Isaiah 55:7 is often cited as proof that repentance must necessarily precede pardon and forgiveness. Without confession, repentance, and contrition, there can be no pardon.
Let the wicked forsake his way,
And the unrighteous man his thoughts;
Let him return to the Lord,
And He will have mercy on him;
And to our God,
For He will abundantly pardon (NKJV).
It seems pretty straightforward, doesn’t it? The formula is simple: forsake your ways and thoughts, return to the Lord, and He will then have mercy and abundantly pardon.
But it’s not so simple. There are some grammatical issues in the Hebrew that leave some ambiguity in the text.
First, a quick Hebrew lesson: in Hebrew, there is no such thing as the “future” tense. There are only two tenses in the language. To put it in simple terms: there is the past tense, and then there is everything else (which may include past events).
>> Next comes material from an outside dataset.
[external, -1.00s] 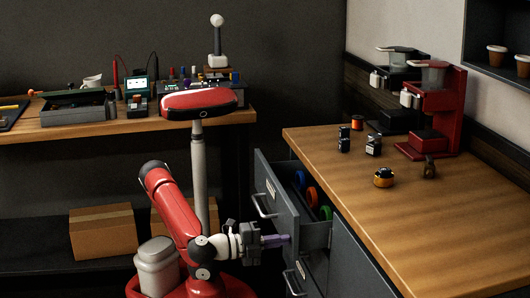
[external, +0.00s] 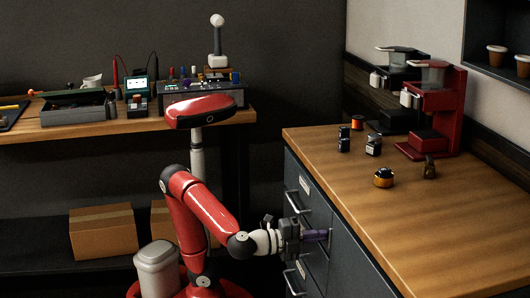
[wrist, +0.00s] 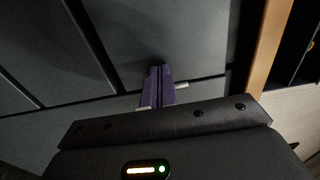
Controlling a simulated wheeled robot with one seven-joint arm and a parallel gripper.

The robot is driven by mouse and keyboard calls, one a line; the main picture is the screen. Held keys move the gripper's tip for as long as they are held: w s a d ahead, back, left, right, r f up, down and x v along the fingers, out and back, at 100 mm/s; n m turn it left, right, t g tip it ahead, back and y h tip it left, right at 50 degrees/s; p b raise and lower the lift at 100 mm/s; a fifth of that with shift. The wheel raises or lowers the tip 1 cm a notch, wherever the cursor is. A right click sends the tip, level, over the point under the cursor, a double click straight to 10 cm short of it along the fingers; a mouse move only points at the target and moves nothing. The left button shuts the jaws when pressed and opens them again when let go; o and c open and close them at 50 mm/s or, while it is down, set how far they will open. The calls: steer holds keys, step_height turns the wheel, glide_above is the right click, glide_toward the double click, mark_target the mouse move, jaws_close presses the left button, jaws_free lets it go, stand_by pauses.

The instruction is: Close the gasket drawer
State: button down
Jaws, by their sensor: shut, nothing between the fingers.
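The gasket drawer (external: 306,199) is the top drawer of the dark grey cabinet. Its front looks flush or nearly flush with the cabinet face, and its contents are hidden. My gripper (external: 324,235) is at the drawer front, with its purple fingers shut and empty. In the wrist view the shut fingers (wrist: 160,84) point at a dark grey panel (wrist: 165,35), at or very near its surface. I cannot tell whether they touch it.
The wooden counter (external: 450,230) above the drawers holds several small parts, a red brewer (external: 437,105) and a dark brewer (external: 395,85). A lower drawer handle (external: 292,282) sticks out below my gripper. A workbench (external: 60,131) stands at the back left.

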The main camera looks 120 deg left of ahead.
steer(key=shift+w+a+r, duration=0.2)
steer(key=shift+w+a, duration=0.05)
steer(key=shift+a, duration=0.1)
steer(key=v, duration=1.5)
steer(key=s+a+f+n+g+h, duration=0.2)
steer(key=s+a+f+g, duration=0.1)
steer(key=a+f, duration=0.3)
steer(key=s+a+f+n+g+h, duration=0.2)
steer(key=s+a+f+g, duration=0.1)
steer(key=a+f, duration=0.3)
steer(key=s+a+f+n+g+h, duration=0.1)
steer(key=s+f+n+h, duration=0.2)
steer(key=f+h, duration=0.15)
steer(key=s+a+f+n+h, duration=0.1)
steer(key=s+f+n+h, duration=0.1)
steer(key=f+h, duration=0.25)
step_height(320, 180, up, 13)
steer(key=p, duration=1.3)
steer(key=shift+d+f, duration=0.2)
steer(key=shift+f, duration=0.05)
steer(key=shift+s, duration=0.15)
So a verb can either be in the past tense (the “perfect” tense) or it can be in the past/present/future tense (what is called the “imperfect” tense).
Thus, when one encounters this latter tense, he or she has to consider the context to determine whether it should be interpreted as a past, present, or future verb. And, quite often, an interpreter’s presuppositions influence whether he or she translates an imperfect as a past, present, or future tense.
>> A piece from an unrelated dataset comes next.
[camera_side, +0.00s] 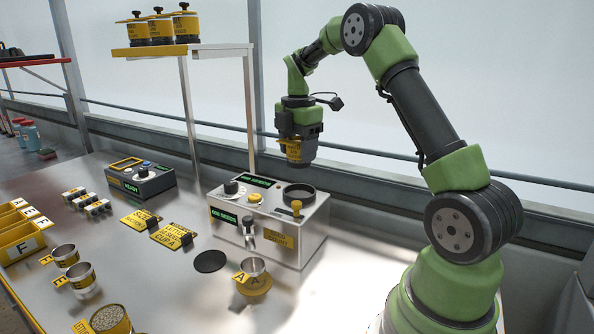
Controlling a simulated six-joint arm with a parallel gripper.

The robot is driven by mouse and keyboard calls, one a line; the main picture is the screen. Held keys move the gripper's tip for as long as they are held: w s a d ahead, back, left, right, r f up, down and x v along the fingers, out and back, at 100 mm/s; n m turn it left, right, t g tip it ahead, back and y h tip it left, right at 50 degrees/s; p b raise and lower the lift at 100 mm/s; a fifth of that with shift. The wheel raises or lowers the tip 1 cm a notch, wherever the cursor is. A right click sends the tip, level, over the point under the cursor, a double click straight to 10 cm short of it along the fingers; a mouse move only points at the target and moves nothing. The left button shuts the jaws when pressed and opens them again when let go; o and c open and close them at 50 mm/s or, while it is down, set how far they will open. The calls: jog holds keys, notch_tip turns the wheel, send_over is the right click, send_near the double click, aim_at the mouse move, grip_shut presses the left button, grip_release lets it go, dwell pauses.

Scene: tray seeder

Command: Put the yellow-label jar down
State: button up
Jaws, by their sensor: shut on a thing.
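My gripper (298,140) points down in the air above the right part of the counting machine (282,245). It is shut on the yellow-label jar (294,151), whose yellow label shows between and below the dark jaws. The jar hangs clear above the dark round opening (299,191) on the machine's top and touches nothing below. How far it is above is hard to judge from this one view.
Several similar yellow-label jars (160,29) stand on the raised shelf (150,51), its right end bare. A metal cup (251,267) marked A stands before the machine, beside a black disc (209,261). Yellow cards (175,236), a control box (141,182) and yellow bins (22,240) lie left.

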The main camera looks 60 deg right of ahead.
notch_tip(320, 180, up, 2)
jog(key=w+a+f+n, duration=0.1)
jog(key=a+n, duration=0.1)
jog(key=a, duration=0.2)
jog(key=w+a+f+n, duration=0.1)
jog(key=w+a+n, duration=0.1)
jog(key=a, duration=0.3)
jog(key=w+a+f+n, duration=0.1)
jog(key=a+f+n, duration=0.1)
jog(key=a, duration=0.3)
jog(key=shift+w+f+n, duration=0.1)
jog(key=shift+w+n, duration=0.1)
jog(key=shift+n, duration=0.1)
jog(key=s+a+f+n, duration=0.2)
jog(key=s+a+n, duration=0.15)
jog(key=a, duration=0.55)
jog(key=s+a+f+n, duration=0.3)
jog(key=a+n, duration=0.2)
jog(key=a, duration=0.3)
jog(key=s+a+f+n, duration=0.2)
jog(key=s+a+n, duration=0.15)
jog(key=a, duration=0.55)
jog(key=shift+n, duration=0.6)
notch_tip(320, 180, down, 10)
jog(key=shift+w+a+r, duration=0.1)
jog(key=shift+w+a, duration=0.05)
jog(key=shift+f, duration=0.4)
In Isaiah 55:7, the verb for “mercy” (racham) is an imperfect verb – thus forcing us to determine whether mercy in this instance is a past, present, or future reality. (Racham is also in the piel form, which signifies intensity: God has/is/will have an intense mercy). Similarly, although it may not come through in English, the word for “abundantly” (rabah) is actually a verb and it, too, is in the imperfect tense.
This second imperfect verb relates directly to the last verb in the verse – “pardon” (salach). This verb doesn’t have a “tense” however. It is what is known as an “infinitive construct.” In English, we translate infinitives as “to pardon” or “pardoning.” To some extent, the verb before an infinite determines the timing and tense of the infinitive. Thus, our construct, to put it in literal terms, would be something like “He has/is/will greatly to pardon/pardoning.” (What complicates it even more is that the verb for rabah is a hiphil, which typically has a causative sense – thus, “he has/is/will cause to be greatly pardoned.”)
What this adds up to is that it must be determined whether God’s mercy and pardon is a past, present, or future concept. And in order to figure that out, we need to consider the immediate and larger context.
What I find significant, which I had never noticed before, is what God says in vv. 10-11. He says that just as “the rain comes down” and waters the earth, making “it bring forth and bud . . . so shall My word be that goes forth from My mouth; it shall not return to me void, but it shall accomplish what I please, and it shall prosper in the thing for which I sent it.”
God is here signifying the power and reality of His creative Word. He speaks for the purpose of creating. What He declares becomes so. His Word is not a response to reality; it creates reality – it is the cause of reality, not its effect. This point must not be missed. (It has parallels in what Paul declares in Romans 4:17 that “God, who gives life to the dead and calls those things which do not exist as though they did.”)
Previously in Isaiah, God declared through the prophet that “I have redeemed you” (43:1). The verb is in the perfect/past tense. Then again, in 44:22, He announced that “I have blotted out like a thick cloud, your transgressions, and like a cloud, your sins. Return to Me, for I have redeemed you.” Again, the “blotting” and “redeeming” are both perfect/past tense verbs – with the “returning” (the same word, shuv, that is invited upon the reader in 55:7) subsequent to – and a result of – the blotting and redeeming.
Then, of course, the denouement of Isaiah’s gospel comes just two chapters before our present passage, in chapter 53, which details the dramatic experience of the “Suffering Servant.” There, this servant has “borne our griefs” and “carried our sorrows.” Both are perfect/past tense verbs, with the verb for “borne” (nasa’) frequently the Hebrew word of choice signifying the act of forgiveness.
In v. 11, Isaiah declares that the Suffering Servant would “justify many.” The word for “justify” is in the imperfect, just as the word for “bear” in the next clause is in the imperfect. However, this word for “bear” (sabal) has already been used earlier in the chapter (v. 4) in the perfect/past tense. The bearing is already an accomplished reality; should the “justification” of the “many” also be considered so?
What all this adds up to is that Isaiah 55:7 describes the reality of an accomplished pardon for the purpose of producing in the life of the “wicked” and “unrighteous” man a forsaking of his ways and a returning to the Lord. God declares pardon (His “word” that “goes forth from” His “mouth”), which will “accomplish” what He pleases – the experience of pardon and repentance in the life of His people.
At the same time, there is probably a rightful ambiguity, to some extent. Pardon and forgiveness are a process – something that has happened in the past, is presently happening, and will happen in the future. For this reason, the JPS (Jewish Publication Society) translation of this passage brings out the nuance, translating it as a timeless “He freely forgives” (all other major translations render it is a future possibility: “He will abundantly pardon,” which doesn’t bring out the grammatical ambiguity).